Re-edit: as pointed out in the comments, the above will give you the floor, that is, the result of rounding down. If you don't want to always round down, you must also keep the modulus in another variable. Like this:
int mod = input % factor;
If you want to always get the ceiling, that is, rounding up, check whether mod is zero. If it is, leave it at that. Otherwise, add factor to the result.
int ceil = input + (mod == 0 ? 0 : factor);
If you want to round to nearest, then get the floor if mod is smaller than factor / 2, or the ceiling otherwise.
Divide (positive)/Multiply (negative) by the "input rounding" times 10 - 1 (144 / (10 * (2 - 1)). This will give you the same in this instance. Get the remainder of the last digit (4). Determine if it is greater than or equal to 5 (less than). Make it equal to 0 or add 10, depending on the previous answer. Multiply/Divide it back by the "input rounding" times 10 - 1. This should give you your value.

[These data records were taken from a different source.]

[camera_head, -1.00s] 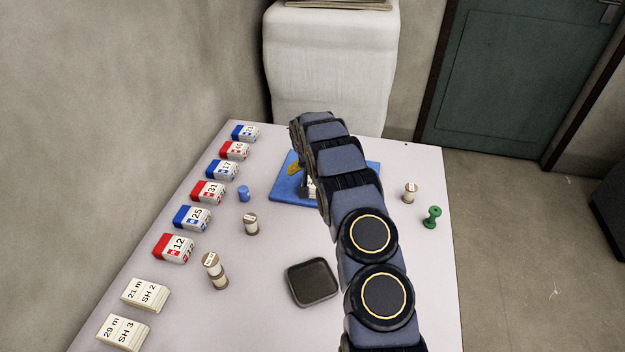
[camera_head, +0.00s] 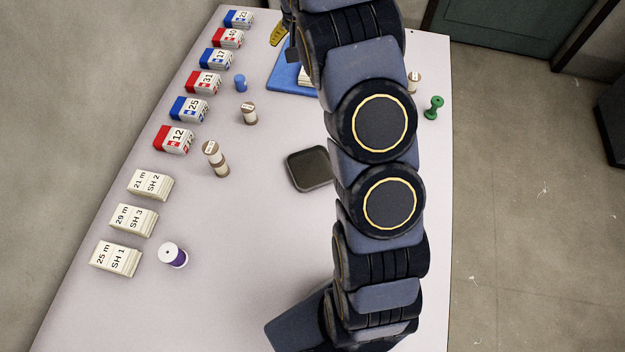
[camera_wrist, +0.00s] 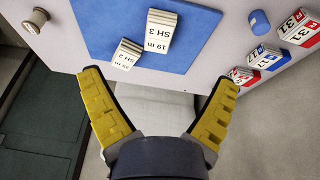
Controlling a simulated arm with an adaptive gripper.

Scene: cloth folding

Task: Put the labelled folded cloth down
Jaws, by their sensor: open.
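A white folded cloth labelled "19 m SH 3" (camera_wrist: 157,33) lies on the blue mat (camera_wrist: 110,22) in the wrist view. A smaller-looking labelled cloth (camera_wrist: 127,55) lies beside it near the mat's edge; its label seems to end in "SH 2". My gripper (camera_wrist: 160,80) is open, its yellow fingers spread apart with nothing between them. Both cloths are clear of the fingers. In the head view, one yellow finger (camera_head: 278,35) shows near the mat's far left corner. My arm hides much of the mat (camera_head: 285,75) there and most of the cloths.
Red, blue and cream labelled folded cloths (camera_head: 173,140) line the table's left side. Small spools (camera_head: 216,158), a blue cylinder (camera_head: 240,83), a green spool (camera_head: 434,107) and a dark tray (camera_head: 310,169) stand around. The front middle of the table (camera_head: 255,240) is clear.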

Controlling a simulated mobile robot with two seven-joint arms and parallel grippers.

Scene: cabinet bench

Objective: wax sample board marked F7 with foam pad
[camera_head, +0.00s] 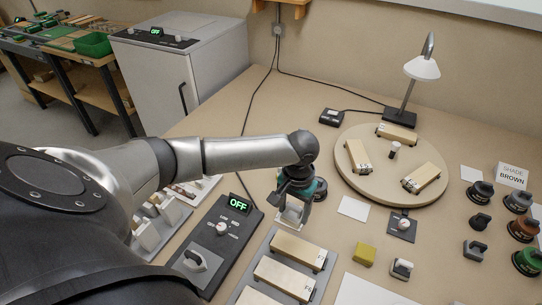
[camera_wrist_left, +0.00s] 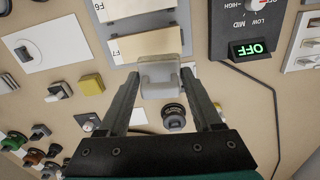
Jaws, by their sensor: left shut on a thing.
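My left gripper (camera_head: 294,200) is shut on a pale grey-white pad with a raised grip, which I take to be the foam pad (camera_wrist_left: 160,75). In the wrist view the pad hangs between the fingers (camera_wrist_left: 165,98) and overlaps the edge of the board marked F7 (camera_wrist_left: 130,46). Whether it touches the board is unclear. In the head view the F7 board (camera_head: 300,251) is the pale board at the far end of the grey tray (camera_head: 272,238), just in front of the gripper. A dark round tin (camera_wrist_left: 174,117) stands behind the pad. My right gripper is not in view.
A control box reading OFF (camera_head: 222,235) stands left of the tray. Right are a yellow block (camera_head: 365,253), a small knobbed device (camera_head: 402,226) and a turntable (camera_head: 350,185) with three boards. Dark-knobbed pieces stand by the SHADE BROWN card (camera_head: 513,175). A lamp (camera_head: 422,68) stands behind.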

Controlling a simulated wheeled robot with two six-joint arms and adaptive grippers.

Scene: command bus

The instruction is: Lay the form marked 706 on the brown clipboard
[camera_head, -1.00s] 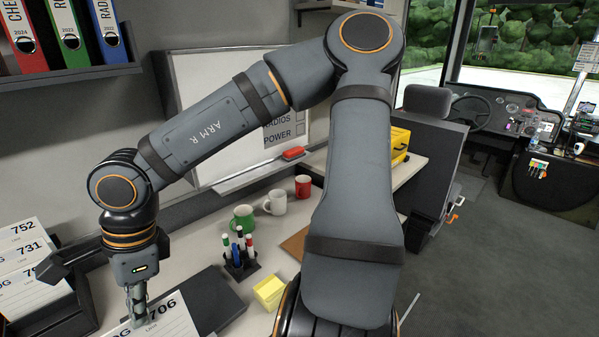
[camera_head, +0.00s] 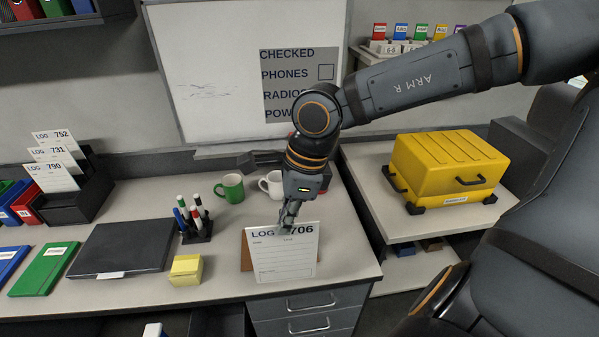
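The white form marked 706 (camera_head: 284,262) hangs by its top edge from my right gripper (camera_head: 287,226), which is shut on it. The form is held in front of the brown clipboard (camera_head: 246,254), near the desk's right front corner. I cannot tell whether the form touches the clipboard. My left gripper is not in view.
A green mug (camera_head: 230,188) and a white mug (camera_head: 272,185) stand behind the form. A pen holder (camera_head: 197,230), yellow notes (camera_head: 186,268) and a black laptop-like slab (camera_head: 124,248) lie to the left. A yellow case (camera_head: 448,165) sits on the right counter.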

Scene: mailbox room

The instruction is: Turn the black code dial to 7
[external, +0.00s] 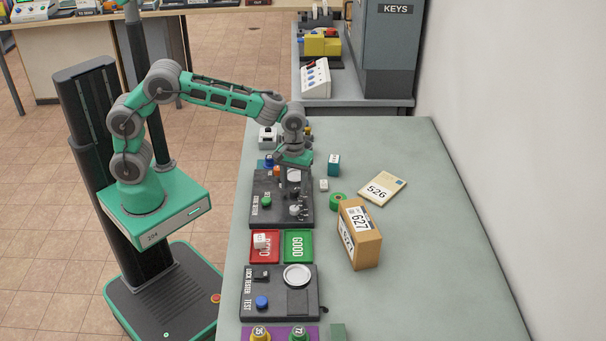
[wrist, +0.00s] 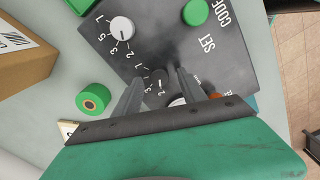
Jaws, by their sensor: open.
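The black code dial (wrist: 157,87) sits on a dark panel (wrist: 205,55) and shows in the wrist view between my fingers. White digits ring it, but my fingers cover part of them, and I cannot read its setting. My gripper (wrist: 158,75) is open, with one finger on each side of the dial; I cannot tell if either touches it. In the external view my gripper (external: 291,188) is low over the same panel (external: 267,184) and hides the dial.
A white dial (wrist: 121,28) and a green button (wrist: 195,12) share the panel. A green tape roll (wrist: 93,98) and a cardboard box (wrist: 22,52) are beside it. Red (external: 264,254) and green (external: 304,236) trays lie in front. The right side of the table is clear.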

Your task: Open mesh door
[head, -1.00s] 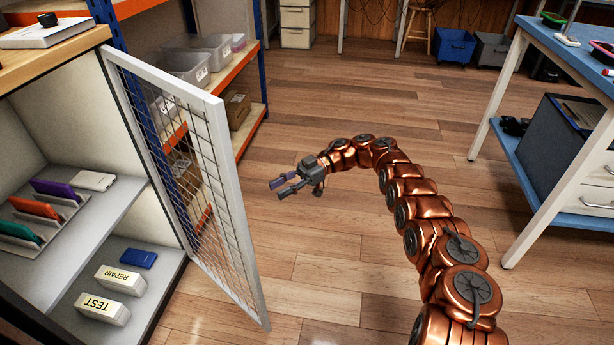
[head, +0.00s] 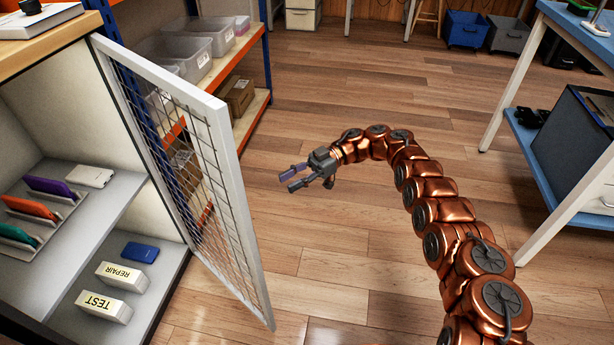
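The mesh door (head: 226,146) has a light frame and a wire grid. It stands swung open on the right side of a white cabinet (head: 54,118), so the shelves inside show. My gripper (head: 286,180) is to the right of the door, apart from it, over the wooden floor. Its two fingers point left toward the door and are spread apart with nothing between them.
Inside the cabinet are purple, orange and teal phones (head: 30,212) in a rack, and blocks marked REPAIR (head: 122,276) and TEST (head: 104,305). A shelf unit with bins (head: 176,50) stands behind the door. A blue workbench (head: 570,35) is at right. The floor between is clear.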

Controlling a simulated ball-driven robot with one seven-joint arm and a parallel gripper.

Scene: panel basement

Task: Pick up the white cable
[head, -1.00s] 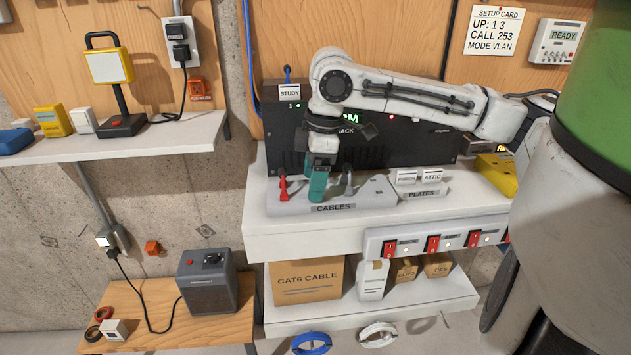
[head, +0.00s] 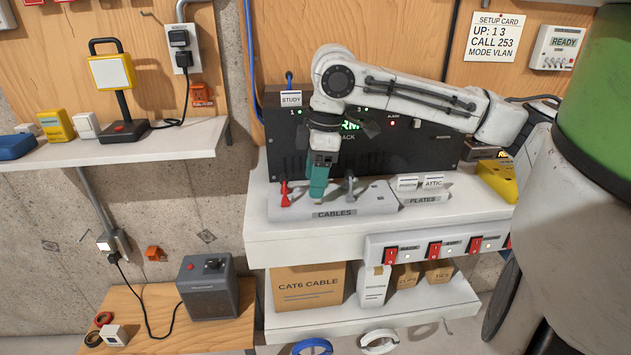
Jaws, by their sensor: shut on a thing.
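My gripper (head: 318,190), with teal fingers, points down over the grey holder (head: 375,203) marked CABLES. It is shut on something at the middle of the holder, between the red cable plug (head: 284,193) and the grey cable plug (head: 350,186). The fingers hide what they hold; its place in the row fits the white cable, but I cannot see its colour. I cannot tell whether its lower end is still in the holder.
A black rack unit (head: 400,148) stands close behind my gripper, with a STUDY tag (head: 290,99) on top. To the right are plates (head: 433,183) and a yellow object (head: 497,178). Red switches (head: 434,250) line the shelf's front.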

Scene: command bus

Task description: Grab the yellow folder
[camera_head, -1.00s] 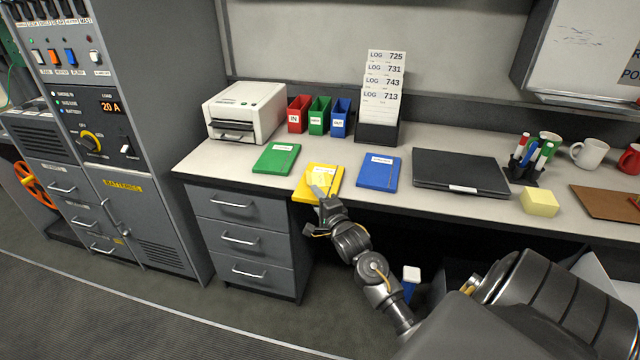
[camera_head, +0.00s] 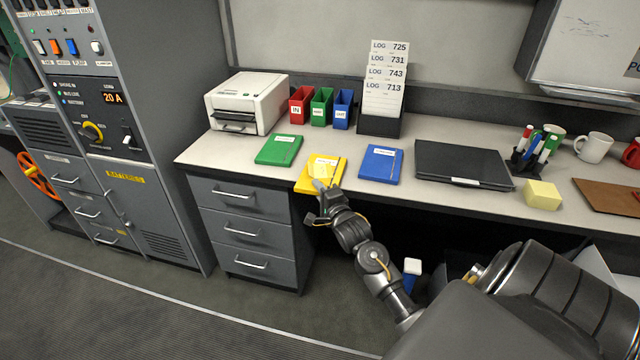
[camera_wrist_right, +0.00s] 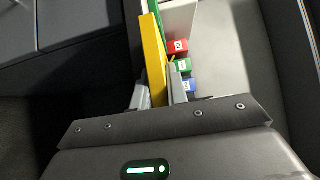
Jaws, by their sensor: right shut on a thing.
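The yellow folder (camera_head: 328,165) lies at the front edge of the desk, between the green folder (camera_head: 279,150) and the blue folder (camera_head: 380,165). My right gripper (camera_head: 322,187) reaches it from the front, at the desk edge. In the right wrist view the yellow folder (camera_wrist_right: 154,62) shows edge-on between the two fingers of the right gripper (camera_wrist_right: 160,92), which is shut on it. The fingertips partly hide the folder's near part. My left gripper is in neither current view.
A printer (camera_head: 248,102), red, green and blue bins (camera_head: 321,107) and a log rack (camera_head: 381,125) stand behind the folders. A closed laptop (camera_head: 462,164) lies to the right. A drawer unit (camera_head: 240,227) is below left. The desk between the folders is bare.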

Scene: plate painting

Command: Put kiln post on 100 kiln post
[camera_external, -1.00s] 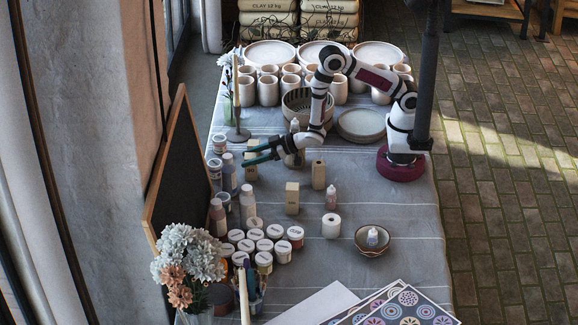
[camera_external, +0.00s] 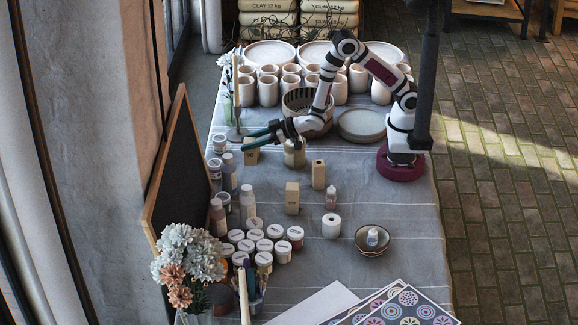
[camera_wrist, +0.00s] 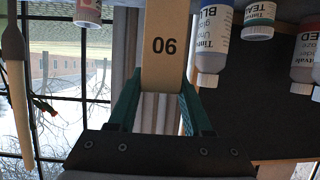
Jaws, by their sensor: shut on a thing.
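My gripper (camera_external: 250,139) is shut on a tan rectangular kiln post (camera_external: 251,156). The post hangs upright between the fingers, above the cloth. In the wrist view, which is upside down, the fingers (camera_wrist: 160,112) grip the post (camera_wrist: 164,60); its black number looks like "06" there, so 90 the right way up. Two other tan posts stand upright on the cloth: one (camera_external: 292,198) in front of the gripper to the right, and one (camera_external: 318,174) with a dark hole in its top. I cannot read a number on either, so cannot tell which is 100.
Paint bottles (camera_external: 229,173) stand left of the posts, and several lidded jars (camera_external: 275,232) in front. A pale pot (camera_external: 295,153) stands under the wrist. A white roll (camera_external: 331,226) and a bowl (camera_external: 372,240) are to the right. Cloth between is clear.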

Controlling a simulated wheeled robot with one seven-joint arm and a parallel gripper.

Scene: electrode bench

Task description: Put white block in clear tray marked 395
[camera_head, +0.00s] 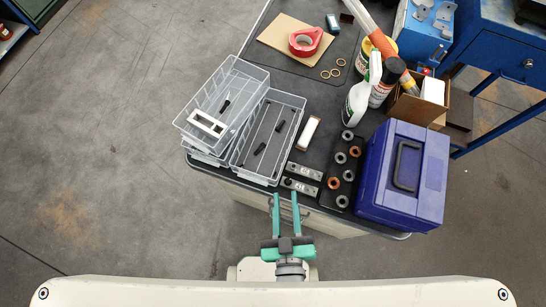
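A small white block (308,131) with a brownish side lies on the dark bench top, just right of the clear trays. A clear tray (255,76) at the left sits raised on other clear trays and holds a white rectangular frame and a dark piece. A second clear tray (297,101) to its right holds several dark pieces. I cannot read 395 on either tray. My gripper (286,196) has two green fingers, apart and empty, at the bench's front edge, below the second tray and the metal blocks.
Two marked metal blocks (304,171) and a dark strip with several rings (355,151) lie near the front edge. A blue toolbox (430,192) stands at right. A spray bottle (357,103), cans and a cardboard box (413,108) with another white item stand behind. Red tape (306,37) lies at the back.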

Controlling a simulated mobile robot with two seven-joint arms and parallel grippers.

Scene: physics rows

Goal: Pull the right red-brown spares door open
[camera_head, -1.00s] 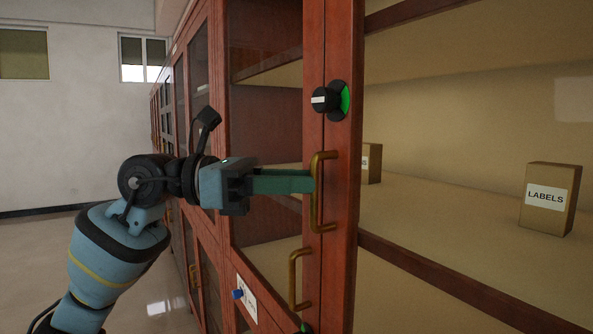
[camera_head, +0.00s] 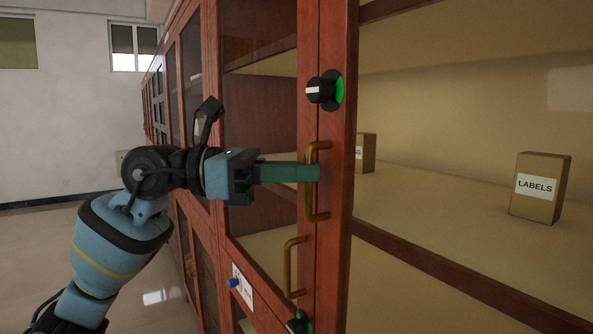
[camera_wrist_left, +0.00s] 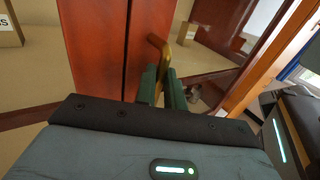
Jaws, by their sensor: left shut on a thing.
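The right red-brown door (camera_head: 335,220) shows as a wooden stile with a wide pane to its right. A brass bar handle (camera_head: 311,205) is on it near the seam. My left gripper (camera_head: 314,173), with green fingers, is shut on this handle's upright bar. In the left wrist view the handle (camera_wrist_left: 157,44) runs down between the fingertips (camera_wrist_left: 161,82). A black knob (camera_head: 322,91) with a white mark and a green patch sits above the handle. I cannot see a clear gap at the door's edge. My right gripper is in neither view.
A box marked LABELS (camera_head: 540,190) stands on the shelf behind the pane. More cabinets run back along the left, with open floor (camera_head: 60,260) beside them.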

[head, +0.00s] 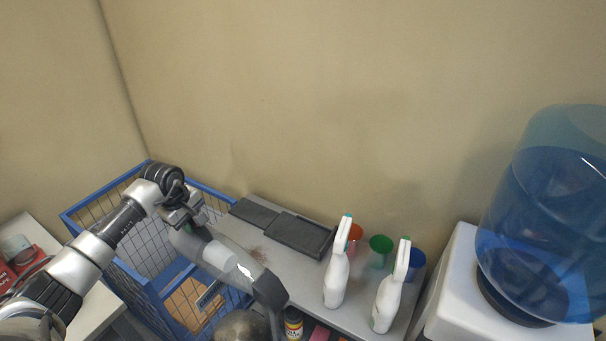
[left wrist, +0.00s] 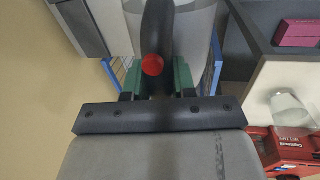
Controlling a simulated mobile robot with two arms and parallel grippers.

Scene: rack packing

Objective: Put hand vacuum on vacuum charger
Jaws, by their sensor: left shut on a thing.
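The hand vacuum (head: 220,256) is grey with a clear middle part and a dark nozzle. It hangs tilted in the air in front of the grey shelf, nozzle down to the right. My left gripper (head: 184,212) is shut on its handle. In the left wrist view, the green-padded fingers (left wrist: 157,80) close on both sides of the dark handle (left wrist: 158,30) with a red button. A dark flat stand with a raised right end, seemingly the vacuum charger (head: 297,234), lies on the shelf top, apart from the vacuum. My right gripper is not in view.
Two white spray bottles (head: 337,278) (head: 387,303) stand on the grey shelf (head: 318,275), with several coloured cups (head: 380,246) behind. A blue wire cart (head: 140,283) is at left. A water dispenser (head: 545,215) is at right. The wall is close behind.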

If this is for homework. The purpose is to teach you to think for yourself. I may have given you the answer, but you still need to write the code by yourself.
Next time, you should write your own code and ask what is wrong
For integers, one way would be to use a combination of the mod operator, which is the percent symbol %, and the divide operator. In your first example, you would compute 144 % 10, resulting in 4. And compute 144 / 10, which gives 14 (as an integer). You can compare the result of the mod operation to half of the denominator, to find out if you should round the 14 up to 15 or not (in this case not), and then multiply back by the denominator to get your answer.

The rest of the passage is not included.